Why do we all avoid the hard truth about ourselves?
"The first principle is that you must not fool yourself and you are the easiest person to fool." - Richard Feynman
It's easy to see others' flaws. We notice their inconsistencies, blind spots, and ways they sabotage themselves. But when it comes to our shortcomings, we instinctively turn away.
We rationalise, we justify, and we tell ourselves comforting half-truths.
We avoid the hard truth about ourselves because facing it means discomfort. It means admitting that we are the problem. That our patterns aren't just bad luck. The things we criticise in others often reflect something unresolved in ourselves.
Why We Avoid Looking in the Mirror
The truth can be painful. Acknowledging our flaws threatens our image of ourselves—the idea that we are self-aware, reasonable, or in control.
So we develop strategies to avoid it:
Blame-shifting. If something goes wrong, it's someone else's fault. We focus on external circumstances rather than our role.
Distraction. We keep busy, scrolling, working, entertaining ourselves—anything to avoid stillness because stillness forces reflection.
Self-deception. We tell ourselves stories that make us feel better: I could change if I really wanted to. I don't have a problem. It's just the way I am.
Comparison. If someone else is worse, we feel justified in staying the same.
These strategies work for a while. But the longer we avoid the truth, the more it controls us.
The Cost of Avoidance
What we refuse to acknowledge doesn't disappear. It leaks into our relationships, our choices, and our well-being. Unresolved patterns repeat. The same conflicts arise. The same frustrations follow us, no matter how many jobs we change, relationships we leave, or fresh starts we attempt.
Carl Jung said: "Until you make the unconscious conscious, it will direct your life, and you will call it fate."
Avoiding the truth keeps us stuck. Facing it, however uncomfortable, is the only way forward.
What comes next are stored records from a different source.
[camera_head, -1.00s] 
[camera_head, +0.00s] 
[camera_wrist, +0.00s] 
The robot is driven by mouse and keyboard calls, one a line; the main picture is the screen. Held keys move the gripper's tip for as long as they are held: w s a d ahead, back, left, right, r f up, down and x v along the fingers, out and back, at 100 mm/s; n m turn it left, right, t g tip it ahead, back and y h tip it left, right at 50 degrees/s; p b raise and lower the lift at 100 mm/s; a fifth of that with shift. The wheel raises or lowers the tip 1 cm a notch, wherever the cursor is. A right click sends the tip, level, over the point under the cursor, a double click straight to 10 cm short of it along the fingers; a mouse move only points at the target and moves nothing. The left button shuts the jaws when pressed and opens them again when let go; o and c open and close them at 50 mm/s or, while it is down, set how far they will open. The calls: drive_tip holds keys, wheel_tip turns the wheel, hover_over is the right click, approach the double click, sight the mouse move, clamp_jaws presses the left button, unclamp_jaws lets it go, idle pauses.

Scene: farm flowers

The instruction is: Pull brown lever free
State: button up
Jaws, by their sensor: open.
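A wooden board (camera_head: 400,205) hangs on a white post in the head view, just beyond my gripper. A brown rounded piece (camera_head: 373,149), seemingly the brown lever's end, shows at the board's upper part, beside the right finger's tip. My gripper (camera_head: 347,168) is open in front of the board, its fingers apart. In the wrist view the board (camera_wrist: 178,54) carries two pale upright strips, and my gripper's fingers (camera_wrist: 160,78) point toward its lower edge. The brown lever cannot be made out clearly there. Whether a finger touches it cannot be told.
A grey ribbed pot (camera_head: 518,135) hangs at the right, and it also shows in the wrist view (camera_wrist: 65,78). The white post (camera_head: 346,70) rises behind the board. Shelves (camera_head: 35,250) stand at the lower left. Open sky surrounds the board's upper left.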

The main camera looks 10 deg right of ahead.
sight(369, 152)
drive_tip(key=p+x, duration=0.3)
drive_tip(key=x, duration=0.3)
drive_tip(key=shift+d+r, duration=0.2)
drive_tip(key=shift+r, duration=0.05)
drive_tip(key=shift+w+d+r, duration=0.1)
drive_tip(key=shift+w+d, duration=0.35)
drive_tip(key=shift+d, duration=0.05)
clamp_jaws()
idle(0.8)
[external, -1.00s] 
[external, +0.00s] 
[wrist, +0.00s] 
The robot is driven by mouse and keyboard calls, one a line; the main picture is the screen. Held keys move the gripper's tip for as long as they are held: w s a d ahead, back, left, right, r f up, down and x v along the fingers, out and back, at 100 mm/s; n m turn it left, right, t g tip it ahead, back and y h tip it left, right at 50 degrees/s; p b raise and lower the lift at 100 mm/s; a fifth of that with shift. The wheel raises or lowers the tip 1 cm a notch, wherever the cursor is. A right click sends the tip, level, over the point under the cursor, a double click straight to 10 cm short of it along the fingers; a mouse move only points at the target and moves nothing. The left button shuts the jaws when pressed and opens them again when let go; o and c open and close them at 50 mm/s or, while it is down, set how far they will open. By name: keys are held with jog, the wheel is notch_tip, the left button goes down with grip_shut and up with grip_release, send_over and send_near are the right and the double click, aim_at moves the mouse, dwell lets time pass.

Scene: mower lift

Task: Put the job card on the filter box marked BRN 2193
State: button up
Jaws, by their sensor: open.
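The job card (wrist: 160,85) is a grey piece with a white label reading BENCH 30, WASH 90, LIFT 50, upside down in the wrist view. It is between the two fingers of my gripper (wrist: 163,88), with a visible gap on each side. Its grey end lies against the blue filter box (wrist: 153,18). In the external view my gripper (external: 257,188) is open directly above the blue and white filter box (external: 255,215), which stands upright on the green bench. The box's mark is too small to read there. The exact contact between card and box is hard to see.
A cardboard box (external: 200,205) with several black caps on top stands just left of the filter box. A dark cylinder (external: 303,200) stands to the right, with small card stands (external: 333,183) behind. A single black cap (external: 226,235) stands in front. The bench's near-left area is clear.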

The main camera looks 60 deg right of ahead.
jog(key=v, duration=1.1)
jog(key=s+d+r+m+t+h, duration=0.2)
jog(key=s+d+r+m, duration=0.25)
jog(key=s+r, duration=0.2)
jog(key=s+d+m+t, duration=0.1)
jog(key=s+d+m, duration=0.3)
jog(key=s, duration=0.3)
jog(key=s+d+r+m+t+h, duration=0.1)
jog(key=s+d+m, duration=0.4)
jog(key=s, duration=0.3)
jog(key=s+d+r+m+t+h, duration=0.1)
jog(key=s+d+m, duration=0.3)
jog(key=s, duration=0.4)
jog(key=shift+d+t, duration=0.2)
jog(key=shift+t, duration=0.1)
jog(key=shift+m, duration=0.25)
So, how do we begin to face what we'd rather ignore? It starts with small but honest questions:
What am I pretending not to know?
Where do I keep making the same mistakes?
If someone I trusted described my biggest blind spot, what would they say?
What truths make me defensive?
Self-awareness isn't about self-judgment. It's about self-liberation. The moment we stop running from the truth, we can finally change.
Let's end with some nuggets:
We all have blind spots. No one sees themselves with perfect clarity.
Avoiding the truth doesn't protect us—it limits us. Unacknowledged patterns keep repeating.
Self-honesty is uncomfortable but necessary. Growth only happens when we face what we'd rather ignore.
Small questions lead to considerable awareness. Asking the right questions helps us see what we couldn't before.
The truth, once faced, sets us free. The sooner we accept it, the sooner we can change.
The most brutal truth to face is the one about ourselves. Within that truth lies the freedom to stop repeating the past, making excuses, and living small. If we dare to look inward and sit with discomfort instead of running from it, we may find that the truth isn't our enemy. It's the key to becoming who we were meant to be.